> **What you need to do**: Whenever a line contains the string "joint", copy it out of the entries.

[Robot episode records]

§ §

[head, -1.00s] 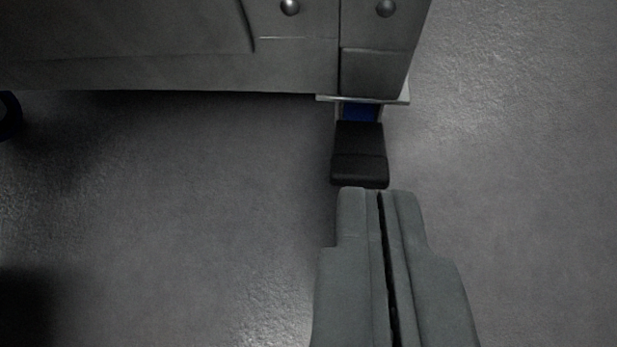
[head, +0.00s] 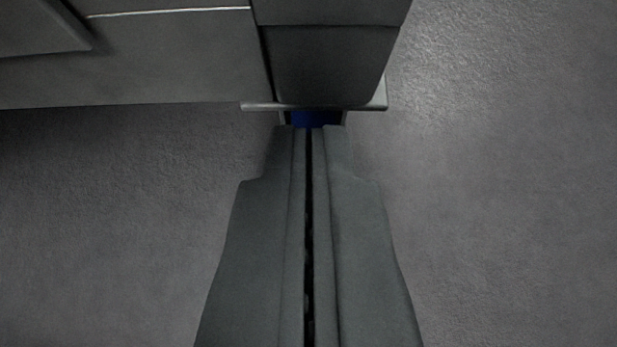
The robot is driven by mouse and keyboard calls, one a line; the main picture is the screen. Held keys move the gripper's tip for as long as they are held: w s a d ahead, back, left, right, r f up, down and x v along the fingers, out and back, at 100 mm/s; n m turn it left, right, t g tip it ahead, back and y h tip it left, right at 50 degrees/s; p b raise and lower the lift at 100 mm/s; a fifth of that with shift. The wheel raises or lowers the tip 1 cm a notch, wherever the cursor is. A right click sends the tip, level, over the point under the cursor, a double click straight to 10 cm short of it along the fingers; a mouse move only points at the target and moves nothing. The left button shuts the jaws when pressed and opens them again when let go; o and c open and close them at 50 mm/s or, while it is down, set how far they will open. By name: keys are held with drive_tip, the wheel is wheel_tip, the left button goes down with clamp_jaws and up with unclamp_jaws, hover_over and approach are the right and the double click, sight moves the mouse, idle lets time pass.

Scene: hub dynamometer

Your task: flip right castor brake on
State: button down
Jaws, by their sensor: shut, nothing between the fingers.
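The right castor shows as a small blue part (head: 315,118) just under the metal plate (head: 375,97) at the cabinet's lower right corner. Its black brake pedal is hidden behind my gripper. My gripper (head: 311,128) is shut and empty, and its fingertips overlap the castor in the picture, just below the blue part. I cannot tell whether the fingertips touch the pedal.
The grey cabinet (head: 170,60) fills the top left and middle, with its lower edge above the floor. The grey floor (head: 500,200) is clear to the right and at the lower left.

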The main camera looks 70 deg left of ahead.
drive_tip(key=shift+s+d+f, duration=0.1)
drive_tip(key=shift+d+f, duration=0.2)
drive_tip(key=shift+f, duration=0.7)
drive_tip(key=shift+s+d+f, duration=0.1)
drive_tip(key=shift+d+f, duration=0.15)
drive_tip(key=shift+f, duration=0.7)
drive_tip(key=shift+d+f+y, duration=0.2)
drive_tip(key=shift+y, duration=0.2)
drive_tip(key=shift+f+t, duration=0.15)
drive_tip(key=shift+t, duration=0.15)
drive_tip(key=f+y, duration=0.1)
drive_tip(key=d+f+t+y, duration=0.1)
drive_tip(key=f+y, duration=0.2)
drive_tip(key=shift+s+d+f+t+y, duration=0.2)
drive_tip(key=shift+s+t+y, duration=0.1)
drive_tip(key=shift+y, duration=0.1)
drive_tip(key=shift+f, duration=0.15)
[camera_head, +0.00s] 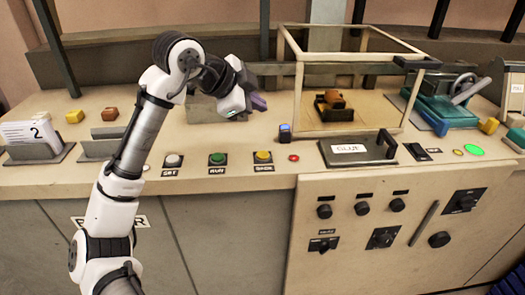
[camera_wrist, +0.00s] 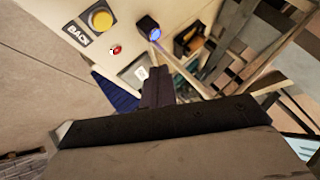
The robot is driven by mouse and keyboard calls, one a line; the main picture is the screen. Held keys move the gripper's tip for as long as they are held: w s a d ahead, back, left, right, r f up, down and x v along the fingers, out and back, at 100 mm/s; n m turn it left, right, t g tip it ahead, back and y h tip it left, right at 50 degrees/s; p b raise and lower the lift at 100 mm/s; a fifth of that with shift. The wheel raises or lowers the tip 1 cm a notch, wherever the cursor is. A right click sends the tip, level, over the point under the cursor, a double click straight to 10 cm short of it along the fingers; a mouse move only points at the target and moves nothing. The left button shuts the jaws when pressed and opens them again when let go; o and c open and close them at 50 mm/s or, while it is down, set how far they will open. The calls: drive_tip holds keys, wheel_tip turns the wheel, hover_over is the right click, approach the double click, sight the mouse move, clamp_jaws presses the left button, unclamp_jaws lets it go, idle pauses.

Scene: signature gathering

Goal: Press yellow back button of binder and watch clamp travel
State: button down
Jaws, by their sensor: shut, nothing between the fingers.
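The yellow button (camera_head: 263,156) sits on the front ledge of the console, right of the green button, with a dark label under it. In the wrist view the yellow button (camera_wrist: 100,19) is at the upper left, and its label reads BACK. My gripper (camera_head: 258,102) is above and behind the button, apart from it. In the wrist view its fingers (camera_wrist: 157,88) are together and hold nothing. A grey block (camera_head: 204,108), partly hidden by my arm, stands behind; I cannot tell whether it is the clamp.
A white button (camera_head: 173,160) and a green button (camera_head: 217,158) share the ledge. A small red button (camera_head: 293,157) and a blue-topped dark post (camera_head: 285,132) are to the right. A glass-sided case (camera_head: 298,95) and the GLUE plate (camera_head: 350,149) stand further right.

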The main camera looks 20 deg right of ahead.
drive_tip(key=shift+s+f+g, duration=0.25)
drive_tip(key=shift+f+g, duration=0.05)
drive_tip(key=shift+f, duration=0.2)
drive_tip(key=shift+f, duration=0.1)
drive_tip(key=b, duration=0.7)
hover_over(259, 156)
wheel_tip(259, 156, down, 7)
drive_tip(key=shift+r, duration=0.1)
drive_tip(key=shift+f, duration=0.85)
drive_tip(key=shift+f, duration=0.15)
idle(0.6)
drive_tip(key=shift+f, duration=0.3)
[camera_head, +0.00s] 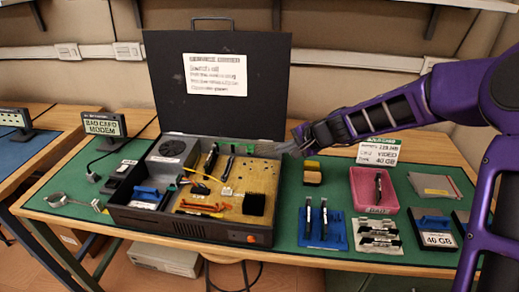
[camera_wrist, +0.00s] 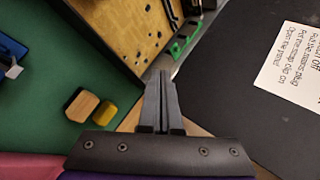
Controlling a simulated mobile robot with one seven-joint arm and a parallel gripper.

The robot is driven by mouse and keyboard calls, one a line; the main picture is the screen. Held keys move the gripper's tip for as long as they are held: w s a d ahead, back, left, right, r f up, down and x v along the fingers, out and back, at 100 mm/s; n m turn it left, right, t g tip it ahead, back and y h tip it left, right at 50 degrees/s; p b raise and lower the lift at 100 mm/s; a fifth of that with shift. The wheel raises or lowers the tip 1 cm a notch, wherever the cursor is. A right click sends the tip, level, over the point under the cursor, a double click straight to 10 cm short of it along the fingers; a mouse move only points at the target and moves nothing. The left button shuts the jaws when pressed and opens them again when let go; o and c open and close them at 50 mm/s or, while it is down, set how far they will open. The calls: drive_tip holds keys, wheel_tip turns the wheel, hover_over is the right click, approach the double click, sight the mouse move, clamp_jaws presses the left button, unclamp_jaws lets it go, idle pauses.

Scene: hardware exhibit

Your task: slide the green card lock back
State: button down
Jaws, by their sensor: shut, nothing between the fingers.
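The open computer case (camera_head: 190,226) stands on the green mat with its dark lid raised. Inside is a tan circuit board with cards and cables. A small green part, seemingly the card lock (camera_head: 250,149), sits near the case's back edge; it also shows in the wrist view (camera_wrist: 179,46), just beyond my fingertips. My gripper (camera_head: 284,150) is at the back right corner of the case. In the wrist view my gripper (camera_wrist: 162,76) is shut and empty, its fingers together over the metal rim.
The raised lid (camera_head: 215,100) stands close behind my gripper. To the right lie a wood-and-yellow block (camera_head: 312,173), a blue tray (camera_head: 334,240) with cards, and a pink tray (camera_head: 362,200). Green mat between these is bare.

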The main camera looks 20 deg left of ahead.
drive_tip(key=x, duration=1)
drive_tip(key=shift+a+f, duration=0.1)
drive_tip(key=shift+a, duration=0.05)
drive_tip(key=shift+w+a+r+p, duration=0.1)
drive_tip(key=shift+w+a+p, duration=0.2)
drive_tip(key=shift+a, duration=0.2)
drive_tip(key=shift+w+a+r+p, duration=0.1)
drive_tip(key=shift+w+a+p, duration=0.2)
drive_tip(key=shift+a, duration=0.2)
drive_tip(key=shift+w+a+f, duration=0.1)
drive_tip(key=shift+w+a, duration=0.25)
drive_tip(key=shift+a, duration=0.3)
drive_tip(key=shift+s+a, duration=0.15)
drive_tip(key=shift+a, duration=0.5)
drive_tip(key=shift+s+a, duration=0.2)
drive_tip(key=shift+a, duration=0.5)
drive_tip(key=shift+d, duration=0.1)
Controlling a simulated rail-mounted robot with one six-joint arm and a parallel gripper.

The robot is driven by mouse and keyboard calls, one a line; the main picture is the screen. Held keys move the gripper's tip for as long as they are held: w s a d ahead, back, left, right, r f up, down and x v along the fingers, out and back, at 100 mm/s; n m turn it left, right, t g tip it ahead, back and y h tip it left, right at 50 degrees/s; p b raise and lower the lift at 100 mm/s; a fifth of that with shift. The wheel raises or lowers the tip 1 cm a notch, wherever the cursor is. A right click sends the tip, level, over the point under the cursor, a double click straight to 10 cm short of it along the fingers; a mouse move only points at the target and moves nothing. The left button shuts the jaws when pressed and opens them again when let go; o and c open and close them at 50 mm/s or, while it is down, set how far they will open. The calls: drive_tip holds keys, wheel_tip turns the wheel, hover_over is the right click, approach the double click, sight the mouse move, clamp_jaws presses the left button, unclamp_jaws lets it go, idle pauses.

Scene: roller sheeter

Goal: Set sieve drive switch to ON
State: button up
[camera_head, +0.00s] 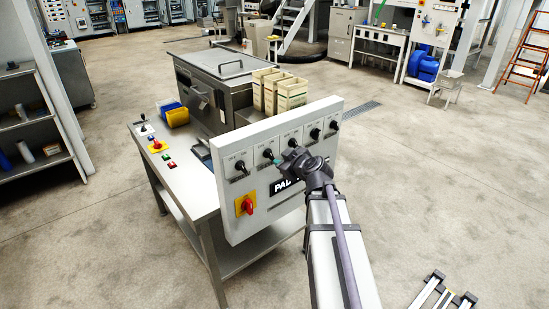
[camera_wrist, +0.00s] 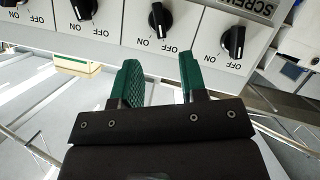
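A light grey control panel (camera_head: 262,190) carries a row of several black rotary switches, each with its own label plate. The labels are too small to read in the head view, so I cannot tell which one is the sieve drive switch. In the head view my gripper (camera_head: 277,161) is at the panel front.
A red knob on a yellow plate (camera_head: 245,206) sits low on the panel. Open floor lies to the right.

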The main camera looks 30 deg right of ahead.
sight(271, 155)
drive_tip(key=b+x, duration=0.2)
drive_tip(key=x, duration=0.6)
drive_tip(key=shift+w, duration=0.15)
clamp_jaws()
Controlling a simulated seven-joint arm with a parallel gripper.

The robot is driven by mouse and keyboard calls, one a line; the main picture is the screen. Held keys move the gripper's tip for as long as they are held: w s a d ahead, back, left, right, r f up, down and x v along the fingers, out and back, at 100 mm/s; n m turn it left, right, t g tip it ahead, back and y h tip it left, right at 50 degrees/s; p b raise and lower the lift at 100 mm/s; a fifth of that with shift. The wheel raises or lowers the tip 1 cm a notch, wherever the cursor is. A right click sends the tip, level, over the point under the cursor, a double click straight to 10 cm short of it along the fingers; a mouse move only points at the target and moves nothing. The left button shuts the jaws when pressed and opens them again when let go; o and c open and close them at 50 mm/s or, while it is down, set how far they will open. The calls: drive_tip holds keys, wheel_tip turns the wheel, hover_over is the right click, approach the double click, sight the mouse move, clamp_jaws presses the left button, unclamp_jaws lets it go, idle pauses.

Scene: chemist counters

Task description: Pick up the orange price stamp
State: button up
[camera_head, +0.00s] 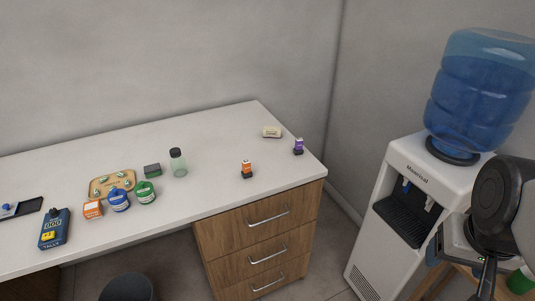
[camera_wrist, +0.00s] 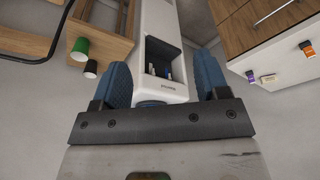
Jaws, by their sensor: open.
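The orange price stamp (camera_head: 247,168) stands upright on the white counter, near its front edge and left of the purple stamp. It has an orange body on a dark base. It also shows in the wrist view as a small orange thing (camera_wrist: 307,49) at the right edge. My gripper (camera_wrist: 165,85) is open and empty in the wrist view, with its two blue fingers wide apart. It points at the water cooler and is well away from the stamp. In the head view the fingers are not visible.
A purple stamp (camera_head: 298,146) and a cream block (camera_head: 272,132) are right of the orange stamp. A glass bottle (camera_head: 178,162) stands to its left, with jars, a tray (camera_head: 112,184) and a blue device (camera_head: 54,229) beyond. The water cooler (camera_head: 408,180) stands right of the counter.

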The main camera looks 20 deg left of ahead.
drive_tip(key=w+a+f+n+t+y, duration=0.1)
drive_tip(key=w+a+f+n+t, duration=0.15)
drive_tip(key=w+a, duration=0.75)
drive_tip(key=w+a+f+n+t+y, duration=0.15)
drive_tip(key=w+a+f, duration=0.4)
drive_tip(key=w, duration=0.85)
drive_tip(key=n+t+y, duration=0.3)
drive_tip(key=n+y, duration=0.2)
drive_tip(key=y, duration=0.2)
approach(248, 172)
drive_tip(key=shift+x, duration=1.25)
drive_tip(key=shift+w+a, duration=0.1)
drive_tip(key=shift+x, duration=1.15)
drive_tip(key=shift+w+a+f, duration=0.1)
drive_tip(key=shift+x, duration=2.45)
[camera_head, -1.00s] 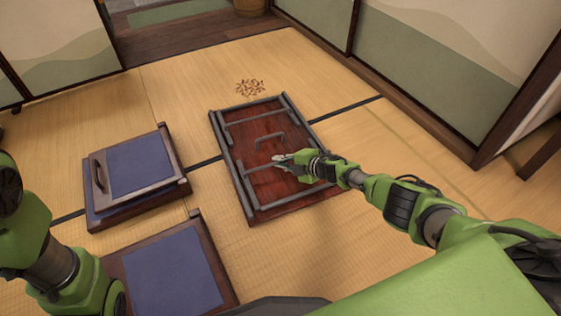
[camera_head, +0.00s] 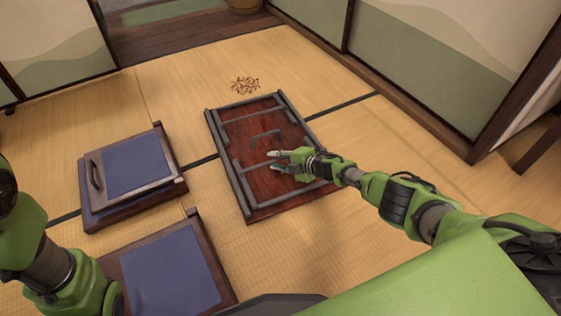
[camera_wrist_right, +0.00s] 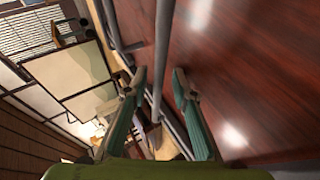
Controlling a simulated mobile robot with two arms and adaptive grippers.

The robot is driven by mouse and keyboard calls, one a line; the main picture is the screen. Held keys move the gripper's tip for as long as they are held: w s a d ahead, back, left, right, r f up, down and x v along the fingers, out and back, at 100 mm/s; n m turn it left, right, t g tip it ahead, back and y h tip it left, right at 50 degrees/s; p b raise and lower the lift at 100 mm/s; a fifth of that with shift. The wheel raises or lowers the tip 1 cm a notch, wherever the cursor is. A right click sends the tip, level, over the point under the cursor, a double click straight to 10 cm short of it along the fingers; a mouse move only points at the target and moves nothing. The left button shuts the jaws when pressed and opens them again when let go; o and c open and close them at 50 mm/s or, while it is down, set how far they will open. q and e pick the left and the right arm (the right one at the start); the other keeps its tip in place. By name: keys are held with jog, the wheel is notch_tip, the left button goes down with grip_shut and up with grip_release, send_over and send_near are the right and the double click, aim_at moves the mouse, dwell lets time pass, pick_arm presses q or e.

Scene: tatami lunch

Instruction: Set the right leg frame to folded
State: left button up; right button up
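The low table (camera_head: 262,185) lies underside up on the tatami, its dark red wood showing. Grey leg-frame bars lie along its edges and across it. The near leg frame's crossbar (camera_head: 250,166), which I take for the right leg frame, looks flat or nearly flat against the wood; its exact angle is unclear. My right gripper (camera_head: 270,161) is over it, partly hiding it. In the right wrist view my fingers (camera_wrist_right: 160,78) are apart, with a grey bar (camera_wrist_right: 162,45) running between them, not clamped. My left arm shows at the left edge; its gripper is out of view.
A grey handle (camera_head: 266,135) sits mid-table. Two floor seats with blue pads (camera_head: 138,165) (camera_head: 168,280) lie to the left. Brown bits (camera_head: 245,85) lie on the mat beyond the table. Sliding panels (camera_head: 440,75) stand at the right. Tatami right of the table is clear.

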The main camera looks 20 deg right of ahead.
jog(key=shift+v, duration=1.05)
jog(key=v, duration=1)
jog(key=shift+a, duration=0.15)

§ §

> **Full output**:
Controlling a simulated mobile robot with one seven-joint arm and a parallel gripper.
Controlling a simulated rail-mounted robot with one six-joint arm and a parallel gripper.
Controlling a simulated seven-joint arm with a parallel gripper.

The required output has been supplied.